Definitions of terms makes up the bulk of the runtime library exemption, so
it is clearly important to get them right. The first issue in Taylor's
summary seems like just an oversight—easily remedied—but the
last two are a little more subtle.
By and large, the byte code produced as part of a compiler's operation is
just an intermediate form that likely shouldn't be considered a "high-level,
non-intermediate language", but Java and LLVM are a bit different. In both
cases,
the byte code is a documented language, somewhat higher level than assembly
code, which, at least in the case of LLVM, is sometimes hand-written. For
Java, non-GPL compilers are often used, but based on the current exemption
language, the byte code from those compilers couldn't be combined with the
GCC runtime libraries and
distributed as a closed source program. Since LLVM is GPL-compatible,
there are currently no issues combining its output with the GCC runtime,
but Taylor is using it as another example of byte code being generated by
non-GCC tools.
In addition to laying out the issues, Taylor recommends two possible ways
forward. One of those is to clarify the difference between a compiler
intermediate form and a "high-level, non-intermediate language". The other
is to expand the definition of an eligible compilation process to allow any
input to GCC that is created by a program that is not derived from GCC.
Trying to make the former
distinction seems difficult to pin down in any way that can't be abused
down the road, so the second might be easier to implement. After all, the
GCC developers can determine what kinds of input the compiler is willing to
accept.
This may seem like license minutiae to some—and it is—but it is
important to get it right. The FSF has chosen to go this route to prevent
the—currently theoretical—problem of proprietary GCC plugins,
so they need to ensure that they close any holes.
As Dave Korn pointed out in another thread, releasing
anything using an unclear license could create problems down the road:
If there's a problem with the current
licence that would open a backdoor to proprietary plugins, and we ever release
the code under that licence, evaders will be able to maintain a fork under the
original licence no matter how we subsequently relicense it.

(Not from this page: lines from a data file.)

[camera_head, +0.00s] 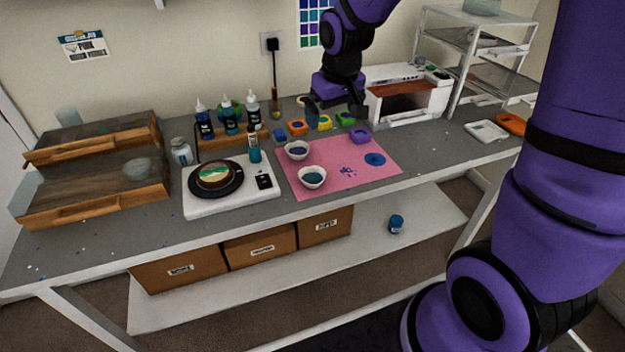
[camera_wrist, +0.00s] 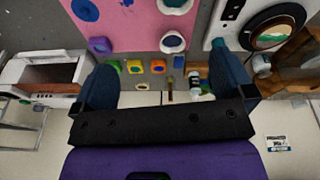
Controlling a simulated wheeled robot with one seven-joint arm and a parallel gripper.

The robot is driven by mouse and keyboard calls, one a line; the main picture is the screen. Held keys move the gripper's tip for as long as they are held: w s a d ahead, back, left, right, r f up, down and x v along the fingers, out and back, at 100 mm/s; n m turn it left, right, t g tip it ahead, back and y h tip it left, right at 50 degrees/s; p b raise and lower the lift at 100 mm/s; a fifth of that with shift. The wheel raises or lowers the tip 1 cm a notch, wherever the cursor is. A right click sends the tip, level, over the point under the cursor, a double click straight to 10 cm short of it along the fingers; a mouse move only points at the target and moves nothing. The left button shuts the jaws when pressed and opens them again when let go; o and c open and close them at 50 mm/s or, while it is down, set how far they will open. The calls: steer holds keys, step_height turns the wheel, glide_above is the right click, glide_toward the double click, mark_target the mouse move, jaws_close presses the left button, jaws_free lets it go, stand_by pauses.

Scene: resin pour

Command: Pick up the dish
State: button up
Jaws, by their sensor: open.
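Two white dishes with dark blue-teal contents stand on the pink mat (camera_head: 335,185): a rear dish (camera_head: 296,151) and a front dish (camera_head: 312,177). I cannot tell which one the task means. In the wrist view the rear dish (camera_wrist: 172,42) is above centre and the front dish (camera_wrist: 175,6) is cut by the top edge. My gripper (camera_head: 334,112) is open and empty at the back of the bench, near the coloured pots and apart from both dishes. In the wrist view my gripper (camera_wrist: 162,80) has its fingers wide apart.
Small pots line the back: blue (camera_head: 279,134), orange (camera_head: 298,128), yellow (camera_head: 323,122), green (camera_head: 346,118) and purple (camera_head: 360,136). A white scale (camera_head: 207,206), dropper bottles (camera_head: 229,122) and wooden trays (camera_head: 95,180) stand left. A white oven (camera_head: 408,97) stands right.

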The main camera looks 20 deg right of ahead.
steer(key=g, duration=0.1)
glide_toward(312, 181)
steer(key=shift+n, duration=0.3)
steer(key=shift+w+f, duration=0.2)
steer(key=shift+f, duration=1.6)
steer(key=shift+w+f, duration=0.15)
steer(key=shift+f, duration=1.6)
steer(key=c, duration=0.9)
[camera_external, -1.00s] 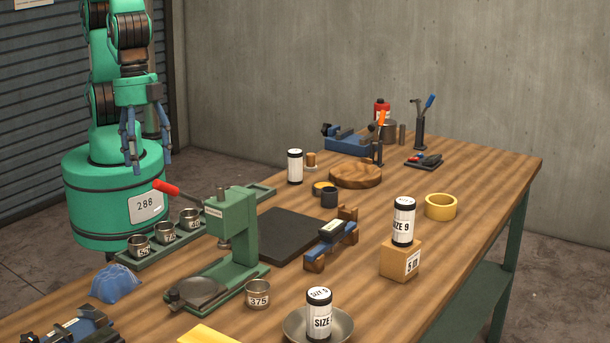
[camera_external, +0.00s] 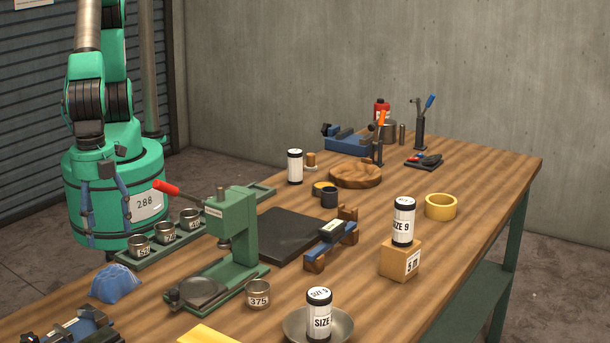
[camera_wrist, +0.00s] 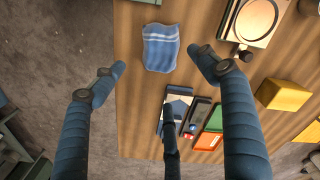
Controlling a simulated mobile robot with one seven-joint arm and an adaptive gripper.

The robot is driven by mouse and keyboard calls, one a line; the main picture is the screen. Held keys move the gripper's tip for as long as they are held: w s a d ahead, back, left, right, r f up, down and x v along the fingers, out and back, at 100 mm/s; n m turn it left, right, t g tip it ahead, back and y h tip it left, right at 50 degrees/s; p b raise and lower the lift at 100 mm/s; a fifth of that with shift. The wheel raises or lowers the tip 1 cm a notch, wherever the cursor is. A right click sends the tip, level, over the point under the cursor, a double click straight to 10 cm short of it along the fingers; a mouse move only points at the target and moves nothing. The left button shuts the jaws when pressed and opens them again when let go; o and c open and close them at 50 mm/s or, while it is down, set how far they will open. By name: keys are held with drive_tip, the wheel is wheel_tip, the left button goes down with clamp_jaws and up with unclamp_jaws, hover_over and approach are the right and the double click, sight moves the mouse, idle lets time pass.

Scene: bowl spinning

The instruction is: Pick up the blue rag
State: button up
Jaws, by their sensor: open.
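The blue rag (camera_external: 116,283) lies crumpled on the near left edge of the wooden table in the external view. In the wrist view the rag (camera_wrist: 160,47) is light blue with pale stripes, near the table's edge, between and beyond my fingertips. My gripper (camera_external: 104,215) is open and empty, pointing down in front of my green base, above and behind the rag. In the wrist view my gripper (camera_wrist: 157,68) shows its blue fingers spread wide. No finger visibly touches the rag.
A green press (camera_external: 237,238) with a red-tipped lever stands right of the rag. A rack of numbered metal cups (camera_external: 165,236) lies behind it. A blue tool set (camera_external: 75,330) sits in front. A yellow block (camera_wrist: 284,94) is at the right in the wrist view.

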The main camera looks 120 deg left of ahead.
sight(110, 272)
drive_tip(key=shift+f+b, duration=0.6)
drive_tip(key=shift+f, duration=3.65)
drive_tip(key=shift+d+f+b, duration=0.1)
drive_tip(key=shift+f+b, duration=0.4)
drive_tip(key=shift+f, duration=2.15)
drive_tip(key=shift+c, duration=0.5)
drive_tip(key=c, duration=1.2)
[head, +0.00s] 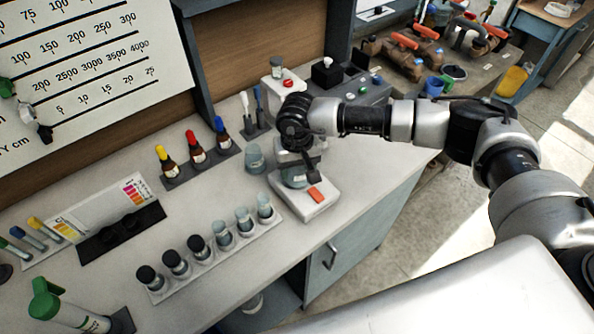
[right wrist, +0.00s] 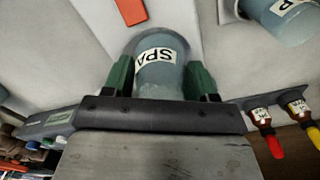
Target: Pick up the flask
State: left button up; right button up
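The flask (head: 293,179) is a bluish-grey glass vessel on a white stand (head: 318,206) at the bench's front right, partly covered by my gripper in the head view. In the right wrist view the flask (right wrist: 160,62) carries a white label reading "SPA". My right gripper (right wrist: 160,82) has one green finger on each side of it, with no clear gap at either side. In the head view my right gripper (head: 298,150) is above and around the flask's top. The flask seems to rest on the stand. My left gripper is in neither view.
A second glass vessel (head: 255,159) stands just left of the stand. Dropper bottles (head: 194,147) with coloured caps are behind it. A rack of jars (head: 222,236) is at the front. An orange-red block (head: 315,195) lies on the stand. A grey device (head: 357,90) is behind.

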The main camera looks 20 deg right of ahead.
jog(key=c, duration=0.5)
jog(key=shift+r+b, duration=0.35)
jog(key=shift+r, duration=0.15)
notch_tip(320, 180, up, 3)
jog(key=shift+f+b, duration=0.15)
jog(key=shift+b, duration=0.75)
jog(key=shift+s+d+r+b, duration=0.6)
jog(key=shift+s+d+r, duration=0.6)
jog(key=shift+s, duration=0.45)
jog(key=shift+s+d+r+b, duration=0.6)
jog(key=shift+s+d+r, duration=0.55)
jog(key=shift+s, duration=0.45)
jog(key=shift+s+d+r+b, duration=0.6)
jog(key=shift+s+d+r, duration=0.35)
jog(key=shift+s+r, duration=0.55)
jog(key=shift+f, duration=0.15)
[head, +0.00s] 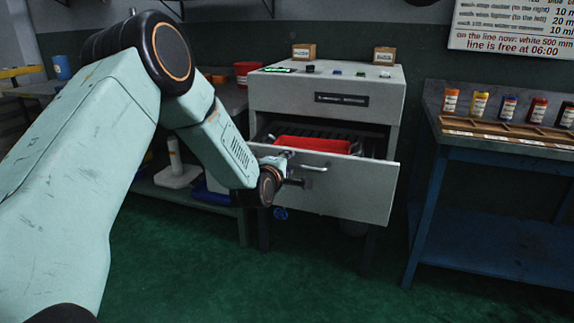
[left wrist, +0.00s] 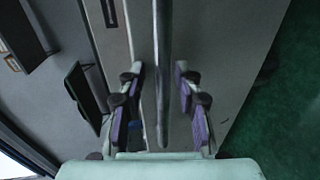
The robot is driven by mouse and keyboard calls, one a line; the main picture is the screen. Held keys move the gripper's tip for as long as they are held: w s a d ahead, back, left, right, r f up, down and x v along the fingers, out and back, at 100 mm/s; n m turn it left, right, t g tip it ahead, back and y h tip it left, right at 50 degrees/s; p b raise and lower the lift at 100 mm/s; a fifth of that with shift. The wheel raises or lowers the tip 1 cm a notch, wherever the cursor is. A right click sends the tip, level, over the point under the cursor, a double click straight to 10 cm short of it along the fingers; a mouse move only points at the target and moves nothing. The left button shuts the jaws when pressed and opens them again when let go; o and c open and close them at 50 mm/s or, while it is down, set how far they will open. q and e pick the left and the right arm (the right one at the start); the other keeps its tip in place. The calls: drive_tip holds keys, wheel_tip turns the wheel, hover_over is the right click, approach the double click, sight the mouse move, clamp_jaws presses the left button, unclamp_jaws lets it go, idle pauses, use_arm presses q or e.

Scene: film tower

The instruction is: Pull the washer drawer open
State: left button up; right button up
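The washer drawer (head: 352,190) is pulled out of the pale grey washer cabinet (head: 380,93), with a red item (head: 311,144) lying inside it. Its bar handle (head: 314,168) is on the pale front panel. My left gripper (head: 289,168) is at the left part of that handle, partly hidden by its own wrist. In the left wrist view the handle bar (left wrist: 162,75) runs between the two purple-padded fingers (left wrist: 158,72). The fingers stand apart, with a gap on each side of the bar. My right gripper is not in view.
A blue-legged bench (head: 490,150) with several small jars stands to the right. A bench with a red tub (head: 246,72) and a white bottle (head: 176,165) on its lower shelf is at the left. The green floor (head: 330,280) before the drawer is clear.

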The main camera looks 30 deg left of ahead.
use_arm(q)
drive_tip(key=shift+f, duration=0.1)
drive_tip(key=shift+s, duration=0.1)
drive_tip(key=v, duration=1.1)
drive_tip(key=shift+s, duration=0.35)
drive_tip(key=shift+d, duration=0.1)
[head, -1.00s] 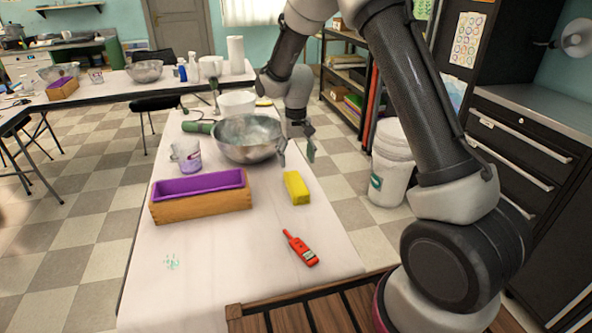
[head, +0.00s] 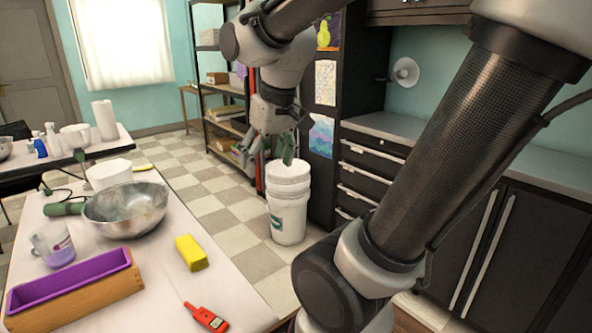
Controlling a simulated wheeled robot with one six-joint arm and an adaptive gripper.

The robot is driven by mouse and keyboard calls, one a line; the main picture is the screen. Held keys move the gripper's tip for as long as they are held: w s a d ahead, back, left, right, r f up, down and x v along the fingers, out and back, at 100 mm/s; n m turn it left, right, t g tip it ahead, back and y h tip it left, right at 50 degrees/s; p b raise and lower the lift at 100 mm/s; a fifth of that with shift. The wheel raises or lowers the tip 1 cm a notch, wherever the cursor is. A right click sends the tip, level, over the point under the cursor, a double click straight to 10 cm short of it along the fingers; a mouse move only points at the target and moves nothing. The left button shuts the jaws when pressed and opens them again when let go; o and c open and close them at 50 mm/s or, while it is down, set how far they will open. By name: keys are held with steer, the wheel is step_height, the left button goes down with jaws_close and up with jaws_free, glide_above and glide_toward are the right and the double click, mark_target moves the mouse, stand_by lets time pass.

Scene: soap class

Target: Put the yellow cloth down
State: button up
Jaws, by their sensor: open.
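A smaller flat yellow thing (head: 143,167) lies at the table's far edge, too small to identify. My gripper (head: 270,153) is open and hangs in the air to the right of the table, in front of or above a stacked white bucket (head: 289,207). I see nothing held between its fingers. Its exact height over the bucket is hard to tell.
The table (head: 165,287) also holds a metal bowl (head: 125,212), a jug (head: 52,244), a purple mould in a wooden box (head: 75,290) and a red thermometer (head: 206,318). Dark drawers (head: 368,165) stand at the right. Tiled floor is free between table and bucket.

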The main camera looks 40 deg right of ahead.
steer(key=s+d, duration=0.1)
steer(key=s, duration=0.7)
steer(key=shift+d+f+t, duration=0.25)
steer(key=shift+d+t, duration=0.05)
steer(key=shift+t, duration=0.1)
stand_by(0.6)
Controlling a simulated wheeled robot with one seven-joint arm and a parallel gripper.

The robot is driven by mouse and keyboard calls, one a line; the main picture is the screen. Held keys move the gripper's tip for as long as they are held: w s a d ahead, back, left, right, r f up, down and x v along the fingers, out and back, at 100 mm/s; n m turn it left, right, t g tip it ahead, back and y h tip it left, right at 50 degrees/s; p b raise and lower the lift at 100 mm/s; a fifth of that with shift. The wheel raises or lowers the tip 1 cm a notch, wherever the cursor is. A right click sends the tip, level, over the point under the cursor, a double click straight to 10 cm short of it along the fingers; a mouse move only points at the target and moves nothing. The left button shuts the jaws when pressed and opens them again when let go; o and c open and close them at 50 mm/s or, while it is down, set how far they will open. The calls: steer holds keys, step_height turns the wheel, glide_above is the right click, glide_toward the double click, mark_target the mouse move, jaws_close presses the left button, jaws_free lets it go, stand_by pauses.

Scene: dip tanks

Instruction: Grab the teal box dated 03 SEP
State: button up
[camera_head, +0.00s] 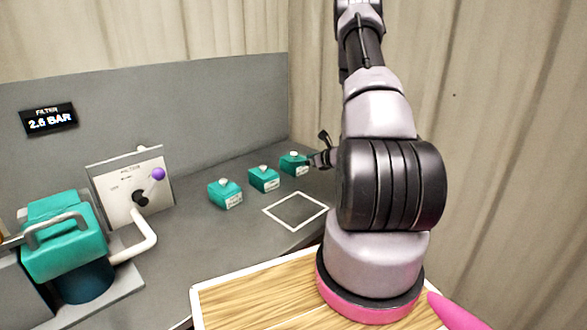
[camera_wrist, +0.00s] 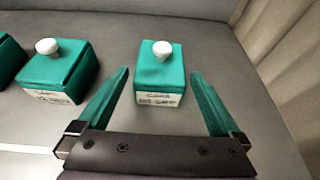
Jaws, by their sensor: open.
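Three teal boxes with white knobs and white front labels stand in a row on the grey bench. The right-hand box (camera_head: 294,164) also shows in the wrist view (camera_wrist: 158,80), between the fingertips and just ahead of my gripper (camera_wrist: 160,74). Its label has two lines; the lower looks like a date ending in SEP, but its digits are too blurred to be sure. The middle box (camera_head: 264,180) shows at the wrist view's left (camera_wrist: 57,72), its label unreadable. The left box (camera_head: 225,195) is partly cut off there. My gripper is open and empty, fingers either side of the right-hand box.
A white outlined square (camera_head: 296,211) is marked on the bench in front of the boxes. A filter panel (camera_head: 132,190) with a purple-knobbed lever and a teal-topped unit (camera_head: 62,247) stand at the left. A curtain (camera_wrist: 285,45) hangs close on the right.

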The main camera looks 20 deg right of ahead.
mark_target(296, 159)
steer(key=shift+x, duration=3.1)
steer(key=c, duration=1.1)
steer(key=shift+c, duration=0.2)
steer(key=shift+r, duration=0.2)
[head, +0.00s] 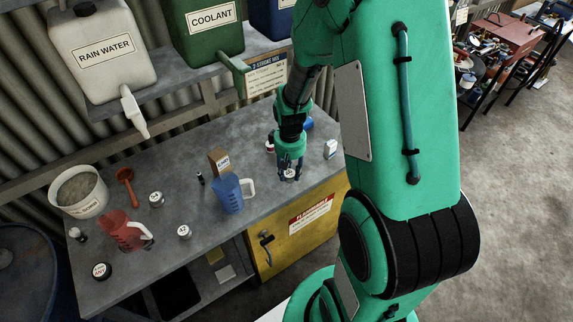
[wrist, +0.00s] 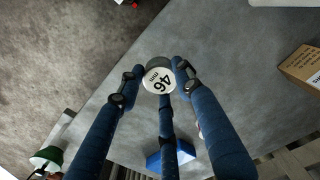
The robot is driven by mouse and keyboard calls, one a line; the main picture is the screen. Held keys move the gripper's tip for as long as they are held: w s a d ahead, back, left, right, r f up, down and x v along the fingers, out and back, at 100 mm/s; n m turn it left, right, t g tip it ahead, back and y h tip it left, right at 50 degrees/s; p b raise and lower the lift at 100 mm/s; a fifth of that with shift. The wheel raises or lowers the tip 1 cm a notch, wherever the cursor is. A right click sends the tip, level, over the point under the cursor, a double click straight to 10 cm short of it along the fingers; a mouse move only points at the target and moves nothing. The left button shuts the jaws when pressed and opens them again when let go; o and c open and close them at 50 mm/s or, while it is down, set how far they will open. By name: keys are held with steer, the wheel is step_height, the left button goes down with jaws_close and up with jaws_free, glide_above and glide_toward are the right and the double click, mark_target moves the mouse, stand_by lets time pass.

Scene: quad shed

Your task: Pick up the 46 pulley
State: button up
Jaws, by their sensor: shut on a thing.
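The 46 pulley (wrist: 159,79) is a small round piece with a white top marked "46 mm" and a dark rim. In the wrist view my gripper (wrist: 160,80) has its blue fingers closed around it, touching its sides. In the head view my gripper (head: 289,172) points down at the right part of the grey bench, and the pulley (head: 289,175) shows between the fingertips, at or just above the bench top. I cannot tell whether it still touches the bench.
On the grey bench (head: 150,260) stand a blue jug (head: 228,195), a red jug (head: 120,232), a white bucket (head: 78,192), a small cardboard box (head: 219,161) and several small round pieces. A small white box (head: 330,149) is right of my gripper.

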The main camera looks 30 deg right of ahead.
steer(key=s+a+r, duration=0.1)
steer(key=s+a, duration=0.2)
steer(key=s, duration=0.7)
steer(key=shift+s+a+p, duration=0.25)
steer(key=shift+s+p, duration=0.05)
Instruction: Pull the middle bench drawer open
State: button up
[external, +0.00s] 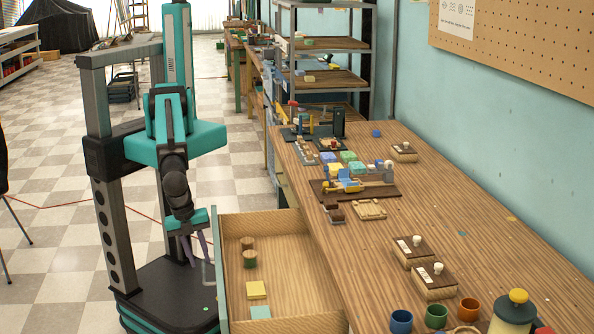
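A wooden drawer (285,225) with a pale grey-green front (222,285) stands pulled well out of the bench's left side. I cannot tell from here whether it is the middle one. Inside lie two round brown-and-green pieces (249,252), a yellow block (256,290) and a light teal block (261,312). A pale bar handle (208,273) shows on the outer side of the drawer front. My gripper (200,265) points down just left of the front, beside the handle's upper end. Its two dark fingers are apart, and nothing shows held between them.
The wooden bench (470,185) holds brown-topped boxes (436,280), coloured blocks, small cups (437,316) and a green pot with a yellow knob (514,312). A metal shelf rack (330,75) stands behind. Checkered floor (60,190) is open to the left.

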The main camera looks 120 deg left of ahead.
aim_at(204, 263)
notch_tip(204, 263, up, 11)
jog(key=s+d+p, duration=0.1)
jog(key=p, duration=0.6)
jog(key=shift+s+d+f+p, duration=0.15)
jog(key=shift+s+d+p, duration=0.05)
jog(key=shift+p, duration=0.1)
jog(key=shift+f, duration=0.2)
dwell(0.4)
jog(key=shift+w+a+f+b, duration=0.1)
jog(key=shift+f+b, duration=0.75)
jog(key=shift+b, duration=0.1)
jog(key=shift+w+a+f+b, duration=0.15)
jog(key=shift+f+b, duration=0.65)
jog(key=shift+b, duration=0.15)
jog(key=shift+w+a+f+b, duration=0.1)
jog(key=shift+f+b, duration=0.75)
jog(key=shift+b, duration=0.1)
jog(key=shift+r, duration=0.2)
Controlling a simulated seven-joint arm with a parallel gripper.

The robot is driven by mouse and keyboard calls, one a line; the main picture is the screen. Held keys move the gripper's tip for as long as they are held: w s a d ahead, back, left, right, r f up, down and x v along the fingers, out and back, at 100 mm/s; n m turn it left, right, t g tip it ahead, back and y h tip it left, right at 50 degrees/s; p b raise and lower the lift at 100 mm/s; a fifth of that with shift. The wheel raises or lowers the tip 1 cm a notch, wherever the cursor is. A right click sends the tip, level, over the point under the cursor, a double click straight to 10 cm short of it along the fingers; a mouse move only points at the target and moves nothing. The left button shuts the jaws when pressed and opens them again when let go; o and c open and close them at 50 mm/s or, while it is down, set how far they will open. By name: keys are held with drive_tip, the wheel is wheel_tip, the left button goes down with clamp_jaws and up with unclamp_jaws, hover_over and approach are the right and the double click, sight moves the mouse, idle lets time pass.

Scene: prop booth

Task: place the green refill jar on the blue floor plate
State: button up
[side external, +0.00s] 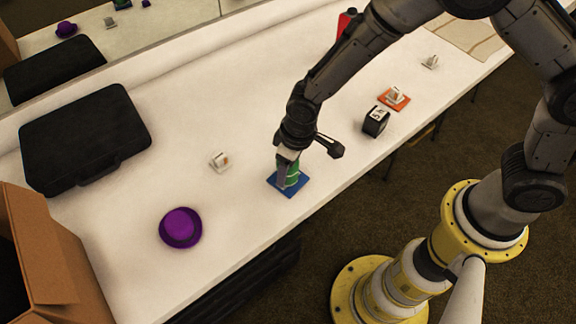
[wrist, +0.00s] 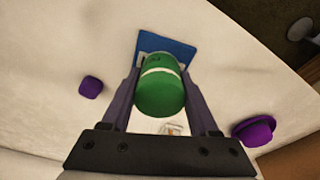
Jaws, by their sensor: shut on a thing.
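The green refill jar (wrist: 160,92), with a pale band, is between the two fingers of my gripper (wrist: 160,75), which is shut on it. In the side view my gripper (side external: 288,168) points down and partly hides the jar (side external: 292,180). The blue floor plate (side external: 288,190) lies flat on the white table under the jar. In the wrist view the plate (wrist: 180,52) shows beyond the jar, which overlaps its lower part. The jar looks about upright; I cannot tell whether its base touches the plate.
A purple hat (side external: 180,228) and a small white item (side external: 219,161) lie left of the plate. A black box (side external: 376,121) and an orange plate (side external: 394,99) are right. A black case (side external: 84,137) is far left. A purple block (wrist: 91,87) shows in the wrist view.

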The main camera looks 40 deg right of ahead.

Meanwhile, GCC developers have been working on reducing the regressions so
that 4.4 can be released. Richard Guenther reported on March 13 that there were no
priority 1 (P1) regressions, and less than 100 overall regressions, which
would normally mean that a new branch for 4.4 would be created, with 4.5
development being added to the trunk.
But, because of the runtime library exception
questions, Richard Stallman asked the GCC Steering Committee (SC) to wait
for those to be resolved before branching.
The delay has been met with some unhappiness amongst GCC hackers. Without
a 4.4 release branch, interesting new features are still languishing in private
developer branches. As Steven Bosscher put
it:
But there are interactions
between the branches, and the longer it takes to branch for GCC 4.4,
the more difficult it will be to merge all the branches in for GCC
4.5. So GCC 4.5 is *also* being delayed, not just GCC 4.4.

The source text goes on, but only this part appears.